++++ Dataset extract

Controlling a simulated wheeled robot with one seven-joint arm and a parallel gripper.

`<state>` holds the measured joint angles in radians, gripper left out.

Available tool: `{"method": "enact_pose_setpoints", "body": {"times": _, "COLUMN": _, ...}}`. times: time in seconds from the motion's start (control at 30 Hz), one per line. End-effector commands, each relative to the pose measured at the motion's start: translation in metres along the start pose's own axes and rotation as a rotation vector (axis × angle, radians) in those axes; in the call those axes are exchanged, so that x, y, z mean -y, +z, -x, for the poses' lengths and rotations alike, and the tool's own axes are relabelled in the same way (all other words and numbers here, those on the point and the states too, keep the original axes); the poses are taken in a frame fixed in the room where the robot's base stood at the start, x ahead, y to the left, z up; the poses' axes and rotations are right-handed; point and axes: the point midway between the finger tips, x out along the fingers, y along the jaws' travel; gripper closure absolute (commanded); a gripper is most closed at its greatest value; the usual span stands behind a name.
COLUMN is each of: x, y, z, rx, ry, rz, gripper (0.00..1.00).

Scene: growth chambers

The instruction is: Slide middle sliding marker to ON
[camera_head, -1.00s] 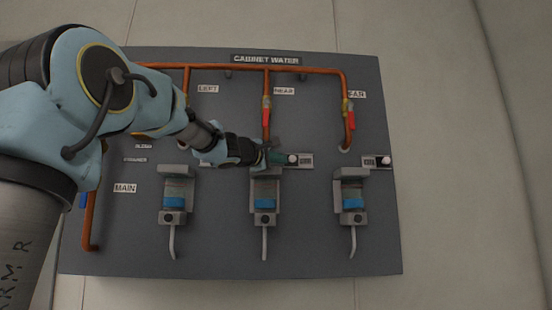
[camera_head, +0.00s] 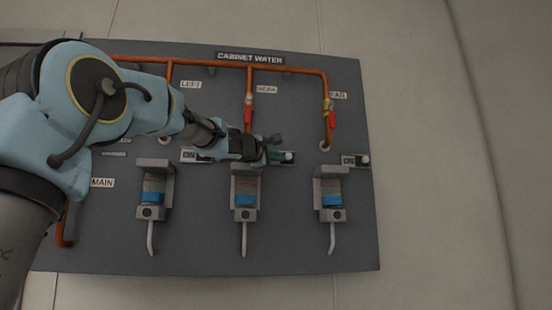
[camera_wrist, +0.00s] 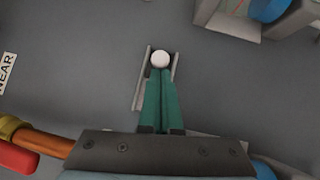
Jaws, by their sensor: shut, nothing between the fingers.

++++++++

## Problem to solve
Retype the line containing "[camera_wrist, +0.00s]" and all lines after it through the end of the material, exactly and only those, leaving out pictures.

## Written solution
[camera_wrist, +0.00s] 
Jaws, by their sensor: shut, nothing between the fingers.

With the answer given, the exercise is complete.